Summary
finding that threatening to shoot a child with a loaded shotgun if police attempted to enter an apartment, where there was no indication that the police were going to enter the apartment, was insufficient to support a conviction under New York Penal Law § 120.20
Summary of this case from Osborne v. Cnty. of SenecaOpinion
October 5, 1990
Present — Dillon, P.J., Boomer, Pine, Lawton and Lowery, JJ.
Appeal from the Monroe County Court, Egan, J.
Judgment unanimously modified on the law and as modified affirmed, in accordance with the following memorandum: The People failed to prove the elements of reckless endangerment in the first degree. "A person is guilty of reckless endangerment in the first degree when, under circumstances evincing a depraved indifference to human life, he recklessly engages in conduct which creates a grave risk of death to another person" (Penal Law § 120.25). The proof shows that defendant, armed with a loaded shotgun, held his child hostage in an upstairs bedroom and threatened to shoot the child and himself if the police came upstairs to apprehend him. The mere threat to use a gun is insufficient to support a conviction for reckless endangerment (People v. Davis, 72 N.Y.2d 32, 36-37). The acts of defendant must, in fact, put the life of the victim in danger (see, People v. Grossman, 124 A.D.2d 974, lv denied 69 N.Y.2d 746; see also, People v. Davis, supra). Here, there is no proof that the conduct of defendant did, in fact, create a grave risk of death to the child. There was no likelihood that the police would attempt to ascend the stairs to apprehend defendant. The record is replete with testimony that the police determined not to place the life of the child in jeopardy by attempting to apprehend defendant.
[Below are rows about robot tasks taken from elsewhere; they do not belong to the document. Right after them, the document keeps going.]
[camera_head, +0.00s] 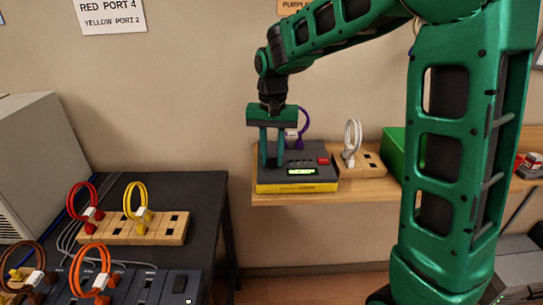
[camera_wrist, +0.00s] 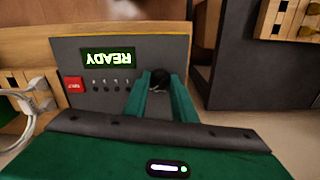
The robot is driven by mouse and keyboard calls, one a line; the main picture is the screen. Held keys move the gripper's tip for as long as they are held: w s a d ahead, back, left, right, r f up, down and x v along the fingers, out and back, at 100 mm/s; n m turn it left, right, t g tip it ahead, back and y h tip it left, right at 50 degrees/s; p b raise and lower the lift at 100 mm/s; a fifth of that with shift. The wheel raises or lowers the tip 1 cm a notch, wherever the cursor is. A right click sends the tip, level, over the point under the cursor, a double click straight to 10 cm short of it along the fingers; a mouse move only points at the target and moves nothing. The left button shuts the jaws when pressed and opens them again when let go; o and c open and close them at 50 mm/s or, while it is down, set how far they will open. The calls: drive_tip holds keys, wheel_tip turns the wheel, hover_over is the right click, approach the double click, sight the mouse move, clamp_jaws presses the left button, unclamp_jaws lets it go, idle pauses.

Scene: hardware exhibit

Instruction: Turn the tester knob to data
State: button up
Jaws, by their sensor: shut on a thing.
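The tester (camera_head: 322,176) is a dark grey box with a yellow front strip on the wall shelf. It has a lit green display and a red button (camera_head: 323,161). In the wrist view the tester's panel (camera_wrist: 85,45) appears upside down, and its display (camera_wrist: 109,57) reads READY. My gripper (camera_head: 271,163) points down at the left part of the tester. In the wrist view its two green fingers (camera_wrist: 160,88) are shut on the black knob (camera_wrist: 160,75), which shows between their tips. The knob's pointer and most of its markings are hidden or too small to read.
A purple cable (camera_head: 305,125) stands behind the tester. Right of it are a wooden block with a white cable (camera_head: 353,140) and a green bin (camera_head: 394,150). A dark table at lower left holds a wooden rack (camera_head: 150,233) with red and yellow cables.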

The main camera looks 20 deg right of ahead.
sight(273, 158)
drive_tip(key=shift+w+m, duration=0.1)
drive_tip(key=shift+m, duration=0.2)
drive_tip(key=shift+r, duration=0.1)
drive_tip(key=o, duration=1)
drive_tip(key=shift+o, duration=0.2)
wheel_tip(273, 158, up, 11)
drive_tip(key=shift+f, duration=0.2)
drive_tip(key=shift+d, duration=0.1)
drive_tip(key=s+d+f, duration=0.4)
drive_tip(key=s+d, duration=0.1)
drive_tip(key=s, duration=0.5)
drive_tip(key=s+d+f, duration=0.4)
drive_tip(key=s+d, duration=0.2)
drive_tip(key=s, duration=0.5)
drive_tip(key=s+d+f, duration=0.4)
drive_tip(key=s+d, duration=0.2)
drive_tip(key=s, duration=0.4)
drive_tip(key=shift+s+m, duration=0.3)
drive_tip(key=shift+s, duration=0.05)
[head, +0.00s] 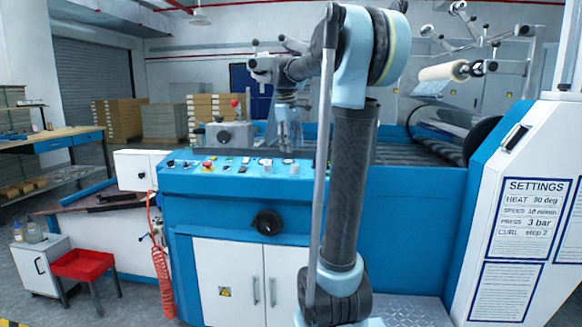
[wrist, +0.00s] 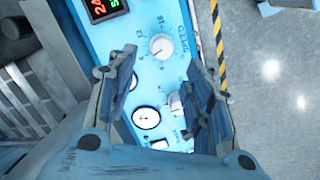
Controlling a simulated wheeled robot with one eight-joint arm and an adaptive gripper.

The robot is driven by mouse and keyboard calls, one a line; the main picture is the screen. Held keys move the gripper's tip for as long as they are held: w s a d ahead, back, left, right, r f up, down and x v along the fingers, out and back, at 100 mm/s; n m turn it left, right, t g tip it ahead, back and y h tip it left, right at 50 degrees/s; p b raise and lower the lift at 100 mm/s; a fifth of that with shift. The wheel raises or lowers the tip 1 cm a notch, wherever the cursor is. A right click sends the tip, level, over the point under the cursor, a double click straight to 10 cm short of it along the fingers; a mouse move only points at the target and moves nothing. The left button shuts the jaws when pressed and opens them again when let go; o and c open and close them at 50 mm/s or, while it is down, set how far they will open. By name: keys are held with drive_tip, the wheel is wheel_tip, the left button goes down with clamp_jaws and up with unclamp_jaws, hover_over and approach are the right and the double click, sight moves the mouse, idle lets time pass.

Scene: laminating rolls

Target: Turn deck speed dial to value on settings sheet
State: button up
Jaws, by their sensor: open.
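The settings sheet (head: 533,218) is on the white side panel at right; its speed line looks like 18 m/min, but the number is small and blurred. The blue control panel (head: 225,173) carries several knobs and buttons. In the wrist view a white round dial (wrist: 161,46) with a printed scale sits beyond my fingers. A second white knob (wrist: 176,104) is partly hidden by my right finger. I cannot tell for sure which is the deck speed dial. My gripper (head: 288,136) is over the panel, fingers apart and empty; it also shows in the wrist view (wrist: 168,88).
A round gauge (wrist: 146,118) and a red-lit display (wrist: 100,8) are on the panel near the dials. A red tray (head: 85,264) stands at the lower left.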

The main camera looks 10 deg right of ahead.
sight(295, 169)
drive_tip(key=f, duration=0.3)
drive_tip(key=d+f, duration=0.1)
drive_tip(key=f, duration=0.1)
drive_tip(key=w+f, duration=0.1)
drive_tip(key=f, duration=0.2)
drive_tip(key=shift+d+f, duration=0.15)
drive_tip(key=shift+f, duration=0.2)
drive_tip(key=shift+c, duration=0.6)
For the same reasons, defendant's conduct did not create "a substantial risk of serious physical injury" to the child and, thus, we may not reduce the conviction to reckless endangerment in the second degree (Penal Law § 120.20).
The judgment is modified, therefore, by reversing the conviction for reckless endangerment in the first degree and by vacating the sentence imposed thereon.